En 1952 Raquel Sáenz hizo una última publicación: su propia antología poética. En la nota introductoria a Estos versos míos, se despoja de toda falsa humildad y expone los motivos que la llevan a recoger personalmente una selección de su obra en este libro: Doy esta antología, ya que algunos colegas compatriotas —a pesar de manifestarse mis amigos y admiradores— han excluido mis versos de sus florilegios publicados. Es un olvido sin razón de ser. Y no es un ¿por qué? sin respuesta esa exclusión. Conozco la causa de ese olvido. Y si los que así han procedido con un egoísmo que les desfavorece escrutan en el fondo de sus conciencias, hallarían una respuesta y se turbarían al haber desechado de sus antologías bien nutridas de poetas —consagrados algunos y otros desconocidos— un nombre imposible de olvidar por ser tan repetido en loas por la crítica […]

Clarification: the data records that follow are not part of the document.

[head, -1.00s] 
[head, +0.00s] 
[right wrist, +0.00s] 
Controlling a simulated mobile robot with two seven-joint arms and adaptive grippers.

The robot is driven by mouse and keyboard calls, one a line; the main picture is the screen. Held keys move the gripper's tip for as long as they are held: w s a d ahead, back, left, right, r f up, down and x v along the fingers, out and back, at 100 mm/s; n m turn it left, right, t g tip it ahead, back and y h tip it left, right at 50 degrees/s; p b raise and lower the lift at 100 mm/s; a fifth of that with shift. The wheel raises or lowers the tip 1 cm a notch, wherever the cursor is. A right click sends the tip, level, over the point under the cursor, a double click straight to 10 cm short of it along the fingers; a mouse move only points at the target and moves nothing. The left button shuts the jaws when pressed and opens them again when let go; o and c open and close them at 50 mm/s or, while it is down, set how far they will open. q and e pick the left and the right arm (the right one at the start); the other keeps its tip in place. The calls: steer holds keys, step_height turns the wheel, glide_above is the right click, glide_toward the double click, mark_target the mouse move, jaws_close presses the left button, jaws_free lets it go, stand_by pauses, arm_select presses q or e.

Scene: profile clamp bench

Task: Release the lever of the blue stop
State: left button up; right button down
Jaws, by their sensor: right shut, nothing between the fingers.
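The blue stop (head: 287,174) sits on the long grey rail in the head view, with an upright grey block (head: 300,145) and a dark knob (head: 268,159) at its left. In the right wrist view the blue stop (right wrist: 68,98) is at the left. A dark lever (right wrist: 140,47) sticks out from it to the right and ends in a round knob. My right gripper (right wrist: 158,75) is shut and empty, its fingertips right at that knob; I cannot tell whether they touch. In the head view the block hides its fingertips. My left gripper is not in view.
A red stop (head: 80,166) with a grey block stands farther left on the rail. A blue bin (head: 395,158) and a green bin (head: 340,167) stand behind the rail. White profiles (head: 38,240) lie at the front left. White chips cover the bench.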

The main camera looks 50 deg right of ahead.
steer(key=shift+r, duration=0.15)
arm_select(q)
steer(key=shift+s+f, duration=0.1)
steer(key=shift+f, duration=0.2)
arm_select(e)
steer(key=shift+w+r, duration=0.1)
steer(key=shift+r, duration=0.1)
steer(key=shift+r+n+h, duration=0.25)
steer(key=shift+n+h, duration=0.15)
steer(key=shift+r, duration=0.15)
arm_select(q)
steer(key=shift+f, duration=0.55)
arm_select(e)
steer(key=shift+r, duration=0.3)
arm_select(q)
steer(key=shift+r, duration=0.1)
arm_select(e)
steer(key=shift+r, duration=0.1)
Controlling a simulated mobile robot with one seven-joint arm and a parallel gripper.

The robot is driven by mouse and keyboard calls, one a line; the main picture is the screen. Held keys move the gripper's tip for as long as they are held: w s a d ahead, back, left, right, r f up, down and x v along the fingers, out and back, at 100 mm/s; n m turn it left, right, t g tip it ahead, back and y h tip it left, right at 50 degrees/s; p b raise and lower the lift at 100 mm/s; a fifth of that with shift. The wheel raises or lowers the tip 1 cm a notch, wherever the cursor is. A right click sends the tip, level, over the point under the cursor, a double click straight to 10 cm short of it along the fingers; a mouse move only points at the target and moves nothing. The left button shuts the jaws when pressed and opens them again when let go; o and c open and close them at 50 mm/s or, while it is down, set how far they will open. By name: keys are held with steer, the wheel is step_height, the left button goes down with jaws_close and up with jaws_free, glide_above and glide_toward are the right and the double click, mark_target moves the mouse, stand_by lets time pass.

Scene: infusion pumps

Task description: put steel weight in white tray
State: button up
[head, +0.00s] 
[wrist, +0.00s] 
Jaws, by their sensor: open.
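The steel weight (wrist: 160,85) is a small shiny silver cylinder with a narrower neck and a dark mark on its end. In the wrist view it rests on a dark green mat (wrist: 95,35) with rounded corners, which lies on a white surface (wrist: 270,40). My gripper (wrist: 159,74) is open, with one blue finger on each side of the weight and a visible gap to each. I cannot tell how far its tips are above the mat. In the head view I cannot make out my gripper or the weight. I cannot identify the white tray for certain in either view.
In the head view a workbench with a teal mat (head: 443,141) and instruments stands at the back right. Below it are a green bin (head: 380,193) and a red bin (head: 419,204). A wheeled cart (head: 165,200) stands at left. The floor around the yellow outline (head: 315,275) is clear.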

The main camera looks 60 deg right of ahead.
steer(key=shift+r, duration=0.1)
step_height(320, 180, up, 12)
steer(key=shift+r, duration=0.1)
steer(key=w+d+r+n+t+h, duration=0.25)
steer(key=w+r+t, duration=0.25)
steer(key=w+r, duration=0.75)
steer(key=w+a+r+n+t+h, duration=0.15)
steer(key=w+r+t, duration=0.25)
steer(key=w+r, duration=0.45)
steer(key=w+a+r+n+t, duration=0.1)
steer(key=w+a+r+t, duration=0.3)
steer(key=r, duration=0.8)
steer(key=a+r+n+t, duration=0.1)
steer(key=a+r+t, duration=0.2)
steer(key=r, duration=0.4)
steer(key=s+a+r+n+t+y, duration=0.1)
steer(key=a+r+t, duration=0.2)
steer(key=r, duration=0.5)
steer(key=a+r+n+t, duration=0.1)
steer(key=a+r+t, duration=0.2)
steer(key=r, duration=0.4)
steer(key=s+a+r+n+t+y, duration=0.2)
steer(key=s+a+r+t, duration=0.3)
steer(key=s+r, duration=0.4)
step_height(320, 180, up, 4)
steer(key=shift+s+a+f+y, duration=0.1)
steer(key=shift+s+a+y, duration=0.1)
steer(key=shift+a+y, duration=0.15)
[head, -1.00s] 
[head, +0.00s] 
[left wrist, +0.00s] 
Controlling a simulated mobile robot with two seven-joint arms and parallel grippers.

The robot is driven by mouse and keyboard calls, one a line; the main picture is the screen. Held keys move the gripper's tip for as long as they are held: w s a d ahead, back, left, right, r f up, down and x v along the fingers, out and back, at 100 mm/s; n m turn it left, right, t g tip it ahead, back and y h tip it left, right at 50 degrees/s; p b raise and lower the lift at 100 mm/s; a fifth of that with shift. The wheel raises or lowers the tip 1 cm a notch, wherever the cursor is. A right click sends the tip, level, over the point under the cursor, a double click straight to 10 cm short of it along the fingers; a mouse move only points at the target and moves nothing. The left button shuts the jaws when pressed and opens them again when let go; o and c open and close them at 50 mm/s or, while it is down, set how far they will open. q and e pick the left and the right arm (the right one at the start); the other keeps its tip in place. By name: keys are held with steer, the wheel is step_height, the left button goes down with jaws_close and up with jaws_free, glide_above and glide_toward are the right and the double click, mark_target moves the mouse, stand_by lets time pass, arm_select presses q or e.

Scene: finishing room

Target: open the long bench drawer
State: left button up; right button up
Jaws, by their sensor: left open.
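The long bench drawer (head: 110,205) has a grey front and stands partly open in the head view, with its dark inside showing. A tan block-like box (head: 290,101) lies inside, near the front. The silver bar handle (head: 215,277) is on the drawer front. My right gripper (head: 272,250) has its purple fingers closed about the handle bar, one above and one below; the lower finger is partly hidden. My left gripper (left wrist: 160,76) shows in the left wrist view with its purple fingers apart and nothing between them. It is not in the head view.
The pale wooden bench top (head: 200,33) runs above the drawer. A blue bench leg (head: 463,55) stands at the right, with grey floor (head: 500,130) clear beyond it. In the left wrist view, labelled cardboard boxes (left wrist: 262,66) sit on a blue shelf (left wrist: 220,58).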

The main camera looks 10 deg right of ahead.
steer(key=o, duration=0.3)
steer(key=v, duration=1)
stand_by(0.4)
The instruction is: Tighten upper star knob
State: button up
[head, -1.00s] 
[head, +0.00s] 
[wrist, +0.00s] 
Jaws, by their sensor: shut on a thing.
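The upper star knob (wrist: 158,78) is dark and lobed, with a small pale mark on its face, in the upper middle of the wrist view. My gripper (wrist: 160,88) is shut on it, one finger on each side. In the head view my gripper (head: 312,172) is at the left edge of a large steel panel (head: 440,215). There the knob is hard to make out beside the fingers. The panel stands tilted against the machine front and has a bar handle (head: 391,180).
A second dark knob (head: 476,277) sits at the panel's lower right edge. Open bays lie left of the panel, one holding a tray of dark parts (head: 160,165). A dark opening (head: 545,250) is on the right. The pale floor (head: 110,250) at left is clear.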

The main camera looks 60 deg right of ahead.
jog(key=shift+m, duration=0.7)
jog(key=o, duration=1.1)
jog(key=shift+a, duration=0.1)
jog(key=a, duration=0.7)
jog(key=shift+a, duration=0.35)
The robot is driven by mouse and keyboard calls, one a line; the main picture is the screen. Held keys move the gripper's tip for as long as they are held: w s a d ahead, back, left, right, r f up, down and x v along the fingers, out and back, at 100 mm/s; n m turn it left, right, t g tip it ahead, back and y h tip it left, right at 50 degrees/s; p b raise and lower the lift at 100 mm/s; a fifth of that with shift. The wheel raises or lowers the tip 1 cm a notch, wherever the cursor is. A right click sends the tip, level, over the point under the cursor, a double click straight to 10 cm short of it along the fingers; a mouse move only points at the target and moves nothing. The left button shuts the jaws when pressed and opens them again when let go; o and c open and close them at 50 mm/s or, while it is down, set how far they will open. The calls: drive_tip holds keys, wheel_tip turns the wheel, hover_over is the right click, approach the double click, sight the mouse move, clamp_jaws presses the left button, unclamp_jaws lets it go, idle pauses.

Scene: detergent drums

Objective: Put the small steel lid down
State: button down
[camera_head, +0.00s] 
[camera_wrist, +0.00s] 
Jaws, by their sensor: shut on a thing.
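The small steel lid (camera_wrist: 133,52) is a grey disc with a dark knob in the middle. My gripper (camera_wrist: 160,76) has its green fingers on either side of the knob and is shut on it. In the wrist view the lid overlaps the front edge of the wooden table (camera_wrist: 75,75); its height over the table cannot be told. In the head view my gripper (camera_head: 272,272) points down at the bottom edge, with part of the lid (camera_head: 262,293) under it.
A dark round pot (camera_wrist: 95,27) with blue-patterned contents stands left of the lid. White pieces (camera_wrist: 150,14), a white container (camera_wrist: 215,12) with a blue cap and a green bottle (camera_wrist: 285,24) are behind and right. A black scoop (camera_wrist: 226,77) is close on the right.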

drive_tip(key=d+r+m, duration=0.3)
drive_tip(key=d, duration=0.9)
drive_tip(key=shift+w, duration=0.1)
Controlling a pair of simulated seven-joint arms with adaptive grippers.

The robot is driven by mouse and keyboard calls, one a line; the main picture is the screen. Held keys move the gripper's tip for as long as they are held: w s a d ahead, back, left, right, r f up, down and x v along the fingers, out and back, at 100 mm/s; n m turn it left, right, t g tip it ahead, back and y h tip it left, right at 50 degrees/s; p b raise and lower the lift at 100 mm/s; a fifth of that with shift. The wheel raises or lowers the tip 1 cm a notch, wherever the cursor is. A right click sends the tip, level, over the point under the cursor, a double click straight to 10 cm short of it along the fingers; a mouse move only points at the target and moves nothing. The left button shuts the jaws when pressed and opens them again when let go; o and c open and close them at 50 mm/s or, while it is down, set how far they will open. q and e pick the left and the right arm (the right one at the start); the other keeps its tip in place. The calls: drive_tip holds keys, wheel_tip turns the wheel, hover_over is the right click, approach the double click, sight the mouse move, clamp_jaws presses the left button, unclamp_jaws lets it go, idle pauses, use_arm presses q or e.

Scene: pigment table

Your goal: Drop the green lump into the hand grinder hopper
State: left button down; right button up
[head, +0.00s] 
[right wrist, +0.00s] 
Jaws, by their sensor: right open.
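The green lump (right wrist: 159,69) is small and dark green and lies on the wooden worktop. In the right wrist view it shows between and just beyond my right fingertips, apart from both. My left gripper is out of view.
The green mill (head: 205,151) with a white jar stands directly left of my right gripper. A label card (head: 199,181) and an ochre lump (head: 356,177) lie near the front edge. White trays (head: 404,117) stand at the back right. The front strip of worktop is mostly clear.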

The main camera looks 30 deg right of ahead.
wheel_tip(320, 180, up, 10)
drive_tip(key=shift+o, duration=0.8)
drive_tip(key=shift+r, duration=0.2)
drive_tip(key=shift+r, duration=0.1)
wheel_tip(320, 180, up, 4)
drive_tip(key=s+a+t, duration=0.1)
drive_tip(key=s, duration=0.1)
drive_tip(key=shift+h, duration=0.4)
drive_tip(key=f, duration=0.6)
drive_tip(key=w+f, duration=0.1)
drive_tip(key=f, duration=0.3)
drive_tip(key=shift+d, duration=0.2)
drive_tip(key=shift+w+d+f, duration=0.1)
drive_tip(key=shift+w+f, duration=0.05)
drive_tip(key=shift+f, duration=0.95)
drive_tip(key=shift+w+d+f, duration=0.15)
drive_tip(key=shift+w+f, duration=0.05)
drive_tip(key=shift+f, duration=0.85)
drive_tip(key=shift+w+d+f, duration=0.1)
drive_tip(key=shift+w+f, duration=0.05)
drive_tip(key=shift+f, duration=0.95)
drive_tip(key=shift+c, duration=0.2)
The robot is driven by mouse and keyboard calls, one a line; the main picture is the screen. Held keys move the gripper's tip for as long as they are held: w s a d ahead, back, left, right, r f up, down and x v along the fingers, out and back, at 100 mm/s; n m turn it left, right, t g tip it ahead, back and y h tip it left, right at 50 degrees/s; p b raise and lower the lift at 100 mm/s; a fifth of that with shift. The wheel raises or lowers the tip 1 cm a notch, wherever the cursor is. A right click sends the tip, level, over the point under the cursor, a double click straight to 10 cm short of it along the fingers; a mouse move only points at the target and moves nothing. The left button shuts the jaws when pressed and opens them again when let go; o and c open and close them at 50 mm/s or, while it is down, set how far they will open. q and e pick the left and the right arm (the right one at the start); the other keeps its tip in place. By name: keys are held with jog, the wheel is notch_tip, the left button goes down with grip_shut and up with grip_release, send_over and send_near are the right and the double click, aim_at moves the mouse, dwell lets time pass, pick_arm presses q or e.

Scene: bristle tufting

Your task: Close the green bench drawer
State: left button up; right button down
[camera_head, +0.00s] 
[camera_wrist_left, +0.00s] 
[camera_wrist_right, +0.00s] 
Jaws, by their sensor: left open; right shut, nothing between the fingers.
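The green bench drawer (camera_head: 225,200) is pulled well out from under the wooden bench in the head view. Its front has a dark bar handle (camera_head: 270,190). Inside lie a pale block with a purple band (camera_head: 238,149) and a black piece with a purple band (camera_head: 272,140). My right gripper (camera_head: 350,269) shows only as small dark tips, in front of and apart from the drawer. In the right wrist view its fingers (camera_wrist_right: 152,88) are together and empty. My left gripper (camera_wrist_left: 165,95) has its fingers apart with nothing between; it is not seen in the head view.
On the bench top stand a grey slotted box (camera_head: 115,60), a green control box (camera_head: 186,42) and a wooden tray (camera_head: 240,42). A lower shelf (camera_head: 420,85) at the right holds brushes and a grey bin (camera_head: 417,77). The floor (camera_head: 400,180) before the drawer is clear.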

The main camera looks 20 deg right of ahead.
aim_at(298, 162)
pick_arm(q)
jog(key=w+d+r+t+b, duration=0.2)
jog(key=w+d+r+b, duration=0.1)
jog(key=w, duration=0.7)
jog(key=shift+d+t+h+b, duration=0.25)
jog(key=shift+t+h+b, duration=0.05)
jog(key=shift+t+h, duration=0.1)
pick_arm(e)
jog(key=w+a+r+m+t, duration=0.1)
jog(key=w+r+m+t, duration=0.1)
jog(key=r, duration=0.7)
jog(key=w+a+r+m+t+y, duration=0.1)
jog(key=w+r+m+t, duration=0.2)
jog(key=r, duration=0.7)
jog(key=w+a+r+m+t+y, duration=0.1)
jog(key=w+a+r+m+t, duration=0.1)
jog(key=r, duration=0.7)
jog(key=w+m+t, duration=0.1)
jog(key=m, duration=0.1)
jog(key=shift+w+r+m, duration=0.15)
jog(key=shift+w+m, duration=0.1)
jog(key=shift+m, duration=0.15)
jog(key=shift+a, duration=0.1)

Animo a releer el poema que encabeza este artículo. Puede que su contenido resultase simple o menor para aquellos que no tenían el menor interés en profundizar en él, pero estas palabras encierran con sutileza la impotencia de una mujer que era consciente del retorcido mundo en el que tenía que abrirse camino. El lenguaje escrito es, en teoría, el método más fiable para asegurar que las palabras perduren. Hoy me sorprende la fuerza de la oralidad, capaz de rescatar lo que otros han enterrado. Nadie puede frenar lo que está en el aire.